● What to do: Without the pictures, return all of the material exactly as written.

----------

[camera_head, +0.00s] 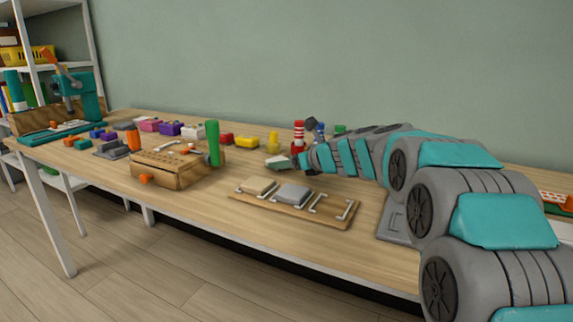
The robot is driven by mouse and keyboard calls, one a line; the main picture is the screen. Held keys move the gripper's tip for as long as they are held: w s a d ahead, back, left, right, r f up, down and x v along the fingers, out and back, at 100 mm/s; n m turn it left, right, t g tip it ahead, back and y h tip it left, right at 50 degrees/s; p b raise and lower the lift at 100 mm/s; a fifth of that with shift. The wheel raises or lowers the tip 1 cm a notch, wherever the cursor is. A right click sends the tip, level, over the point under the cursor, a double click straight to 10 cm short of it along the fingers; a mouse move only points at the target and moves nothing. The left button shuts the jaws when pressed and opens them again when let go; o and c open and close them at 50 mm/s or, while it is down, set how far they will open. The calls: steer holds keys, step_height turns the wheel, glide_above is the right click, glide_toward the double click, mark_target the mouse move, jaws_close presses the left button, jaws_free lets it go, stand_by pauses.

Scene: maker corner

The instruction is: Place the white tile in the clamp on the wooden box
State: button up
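The wooden box (172,178) stands on the table left of centre. Metal clamp parts (185,150) are on its top, with an upright green handle (212,140) at the right and an orange knob low on its front. My gripper (291,162) is right of the box and above the table, at the end of my arm reaching in from the right. A small pale tile, seemingly the white tile (276,162), sticks out from its tip, apart from the box. The fingers are small and partly hidden, but they appear shut on it.
A wooden rack (290,211) in front holds a beige tile (256,186) and a grey tile (292,193); its right place is empty. Coloured blocks and red, yellow and blue items stand behind. A teal press (88,97) is far left.

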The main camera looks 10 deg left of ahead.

----------

● Response:
[camera_head, +0.00s] 
The robot is driven by mouse and keyboard calls, one a line; the main picture is the screen. Held keys move the gripper's tip for as long as they are held: w s a d ahead, back, left, right, r f up, down and x v along the fingers, out and back, at 100 mm/s; n m turn it left, right, t g tip it ahead, back and y h tip it left, right at 50 degrees/s; p b raise and lower the lift at 100 mm/s; a fifth of that with shift. The wheel raises or lowers the tip 1 cm a notch, wherever the cursor is. A right click sends the tip, level, over the point under the cursor, a double click straight to 10 cm short of it along the fingers; a mouse move only points at the target and moves nothing. The left button shuts the jaws when pressed and opens them again when let go; o and c open and close them at 50 mm/s or, while it is down, set how far they will open. The calls: steer holds keys, step_height turns the wheel, glide_above is the right click, glide_toward the double click, mark_target the mouse move, jaws_close presses the left button, jaws_free lets it go, stand_by pauses.

Scene: maker corner

The instruction is: Place the white tile in the clamp on the wooden box
State: button up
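The wooden box (172,178) stands on the table left of centre. Metal clamp parts (185,150) are on its top, with an upright green handle (212,140) at the right and an orange knob low on its front. My gripper (291,162) is right of the box and above the table, at the end of my arm reaching in from the right. A small pale tile, seemingly the white tile (276,162), sticks out from its tip, apart from the box. The fingers are small and partly hidden, but they appear shut on it.
A wooden rack (290,211) in front holds a beige tile (256,186) and a grey tile (292,193); its right place is empty. Coloured blocks and red, yellow and blue items stand behind. A teal press (88,97) is far left.

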The main camera looks 10 deg left of ahead.

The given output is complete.